Nella Majestas Domini la figura centrale del Cristo, di dimensioni maggiori rispetto agli angeli circostanti, è inserita in una mandorla costituita da quattro rami di palma. La mandorla richiama la forma di un’aureola schiacciata e in età medievale simboleggia la gloria divina.

L’impostazione proporzionata dei corpi viene meno, come si evince in particolare dalle mani degli angeli, ingrandite a dismisura per sottolinearne piuttosto l’azione di sostegno.

(*)  CHIESA DI SANTA SOFIA  – 760 circa – Benevento

Nella cosiddetta Langobardia Minor, ovvero nella parte meridionale dei domini longobardi in Italia, fiorisce il ducato di Benevento, caratterizzato da una spiccata autonomia.

Qui il duca Arechi II fonda uno degli edifici più significativi di questo periodo: la Chiesa di Santa Sofia, che già nell’intitolazione richiama il celebre santuario di Costantinopoli, emulato anche nella scelta della pianta centrale.

Nonostante sia di modeste dimensioni, la struttura si distingue per l’elaborata tipologia planimetrica, frutto di un’ardita soluzione perimetrale. All’area presbiteriale, triabsidata, segue infatti un andamento segmentato delle mura, che delinea un’originale sagoma spezzata, quasi stellare.

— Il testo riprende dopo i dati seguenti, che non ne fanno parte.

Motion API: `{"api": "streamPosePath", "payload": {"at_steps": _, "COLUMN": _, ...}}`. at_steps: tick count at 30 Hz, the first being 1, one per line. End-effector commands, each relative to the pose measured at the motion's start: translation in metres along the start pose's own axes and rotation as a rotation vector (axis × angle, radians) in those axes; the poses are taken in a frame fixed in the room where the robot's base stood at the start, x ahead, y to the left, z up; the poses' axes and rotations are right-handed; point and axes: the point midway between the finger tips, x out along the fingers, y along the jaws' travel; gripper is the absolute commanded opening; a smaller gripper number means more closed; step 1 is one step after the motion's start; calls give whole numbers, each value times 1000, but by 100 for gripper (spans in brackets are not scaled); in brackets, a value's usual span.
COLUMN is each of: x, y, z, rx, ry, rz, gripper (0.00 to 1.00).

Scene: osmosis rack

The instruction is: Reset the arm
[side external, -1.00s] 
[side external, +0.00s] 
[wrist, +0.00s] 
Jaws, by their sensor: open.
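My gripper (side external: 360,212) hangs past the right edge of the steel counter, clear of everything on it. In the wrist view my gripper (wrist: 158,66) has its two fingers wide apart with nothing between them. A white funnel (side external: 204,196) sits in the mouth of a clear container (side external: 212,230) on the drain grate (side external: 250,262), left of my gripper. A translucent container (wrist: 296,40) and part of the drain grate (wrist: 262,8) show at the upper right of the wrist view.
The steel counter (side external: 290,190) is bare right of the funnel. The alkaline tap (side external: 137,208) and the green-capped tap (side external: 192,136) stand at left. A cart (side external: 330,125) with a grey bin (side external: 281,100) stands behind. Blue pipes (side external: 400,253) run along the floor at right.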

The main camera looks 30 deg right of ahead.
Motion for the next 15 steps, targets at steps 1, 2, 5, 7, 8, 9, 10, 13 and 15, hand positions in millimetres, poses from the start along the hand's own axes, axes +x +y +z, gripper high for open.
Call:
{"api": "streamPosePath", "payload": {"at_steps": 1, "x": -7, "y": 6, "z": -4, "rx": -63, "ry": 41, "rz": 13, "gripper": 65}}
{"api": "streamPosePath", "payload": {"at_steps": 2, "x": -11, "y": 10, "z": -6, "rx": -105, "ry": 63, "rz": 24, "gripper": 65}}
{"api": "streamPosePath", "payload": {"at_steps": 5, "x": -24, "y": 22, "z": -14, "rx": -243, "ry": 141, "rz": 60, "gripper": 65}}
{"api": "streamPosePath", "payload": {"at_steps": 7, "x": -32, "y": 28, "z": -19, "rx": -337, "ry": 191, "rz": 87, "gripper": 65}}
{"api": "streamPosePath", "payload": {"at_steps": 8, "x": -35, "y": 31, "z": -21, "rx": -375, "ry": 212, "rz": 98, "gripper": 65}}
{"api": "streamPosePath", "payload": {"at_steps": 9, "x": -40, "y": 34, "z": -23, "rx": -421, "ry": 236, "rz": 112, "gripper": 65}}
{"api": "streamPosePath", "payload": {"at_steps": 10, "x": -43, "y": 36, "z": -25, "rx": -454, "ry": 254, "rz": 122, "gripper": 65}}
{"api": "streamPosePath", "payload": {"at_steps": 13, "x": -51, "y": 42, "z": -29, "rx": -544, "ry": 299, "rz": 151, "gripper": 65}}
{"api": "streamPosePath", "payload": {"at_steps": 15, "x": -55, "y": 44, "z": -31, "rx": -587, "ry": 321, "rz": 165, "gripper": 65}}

Al centro, sei colonne con capitelli di spoglio costituiscono i vertici di uno spazio esagonale, sormontato da un tiburio cupolato.

Intorno a questo nucleo centrale si staglia una forma decagonale suggerita da otto pilastri e due colonne di recupero.

Ne deriva, dunque, un ambiente segnato dalla presenza di due deambulatori che frammentano lo spazio, offrendone svariate e inedite prospettive visive, impreziosite anche dal suggestivo intreccio di coperture voltate, ora quadrate, ora triangolari o trapezoidali, che contornano la cupola centrale.

In origine, inoltre, la chiesa doveva essere interamente affrescata, ma oggi non restano che frammentarie tracce della decorazione  delle absidi. Tuttavia, da questi resti si può percepire la grandezza di un ciclo pittorico dotato di una vivace potenza espressiva e di una vigorosa plasticità, riferibili a una più avanzata datazione in età carolingia.